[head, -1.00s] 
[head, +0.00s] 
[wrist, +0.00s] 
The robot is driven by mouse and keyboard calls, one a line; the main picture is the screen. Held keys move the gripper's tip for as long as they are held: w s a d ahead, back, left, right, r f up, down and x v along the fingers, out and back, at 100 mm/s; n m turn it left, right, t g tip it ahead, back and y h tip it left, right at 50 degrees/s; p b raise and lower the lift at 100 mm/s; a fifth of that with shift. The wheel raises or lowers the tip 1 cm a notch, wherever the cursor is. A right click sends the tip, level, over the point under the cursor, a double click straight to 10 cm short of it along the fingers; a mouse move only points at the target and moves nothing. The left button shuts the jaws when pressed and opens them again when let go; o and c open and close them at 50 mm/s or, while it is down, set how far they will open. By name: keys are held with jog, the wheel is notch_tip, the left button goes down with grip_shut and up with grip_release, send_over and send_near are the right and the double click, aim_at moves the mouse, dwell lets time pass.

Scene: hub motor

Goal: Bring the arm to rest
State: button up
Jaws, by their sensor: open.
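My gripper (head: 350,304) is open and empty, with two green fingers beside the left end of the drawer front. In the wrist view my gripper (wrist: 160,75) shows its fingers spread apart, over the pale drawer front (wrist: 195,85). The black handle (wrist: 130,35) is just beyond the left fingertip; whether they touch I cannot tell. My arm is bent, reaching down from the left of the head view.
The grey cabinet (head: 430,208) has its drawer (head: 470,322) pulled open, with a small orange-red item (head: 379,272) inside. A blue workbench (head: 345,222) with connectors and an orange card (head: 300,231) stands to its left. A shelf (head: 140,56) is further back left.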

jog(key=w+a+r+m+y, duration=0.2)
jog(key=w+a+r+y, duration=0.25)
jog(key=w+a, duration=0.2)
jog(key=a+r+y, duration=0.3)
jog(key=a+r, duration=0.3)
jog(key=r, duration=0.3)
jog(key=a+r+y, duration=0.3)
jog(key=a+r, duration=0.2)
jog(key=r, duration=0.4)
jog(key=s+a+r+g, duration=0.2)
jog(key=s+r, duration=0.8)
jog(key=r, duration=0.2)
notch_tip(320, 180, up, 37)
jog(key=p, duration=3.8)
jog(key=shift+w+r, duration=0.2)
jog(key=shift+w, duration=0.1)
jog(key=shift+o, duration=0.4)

> Directions for this task
Output exactly the leading lines of the data, up to and including the line marked by "State: button up".

> Reply
[head, -1.00s] 
[head, +0.00s] 
[wrist, +0.00s] 
The robot is driven by mouse and keyboard calls, one a line; the main picture is the screen. Held keys move the gripper's tip for as long as they are held: w s a d ahead, back, left, right, r f up, down and x v along the fingers, out and back, at 100 mm/s; n m turn it left, right, t g tip it ahead, back and y h tip it left, right at 50 degrees/s; p b raise and lower the lift at 100 mm/s; a fifth of that with shift. The wheel raises or lowers the tip 1 cm a notch, wherever the cursor is. A right click sends the tip, level, over the point under the cursor, a double click straight to 10 cm short of it along the fingers; a mouse move only points at the target and moves nothing. The left button shuts the jaws when pressed and opens them again when let go; o and c open and close them at 50 mm/s or, while it is down, set how far they will open. By name: keys are held with jog, the wheel is notch_tip, the left button goes down with grip_shut and up with grip_release, send_over and send_near are the right and the double click, aim_at moves the mouse, dwell lets time pass.

Scene: hub motor

Goal: Bring the arm to rest
State: button up

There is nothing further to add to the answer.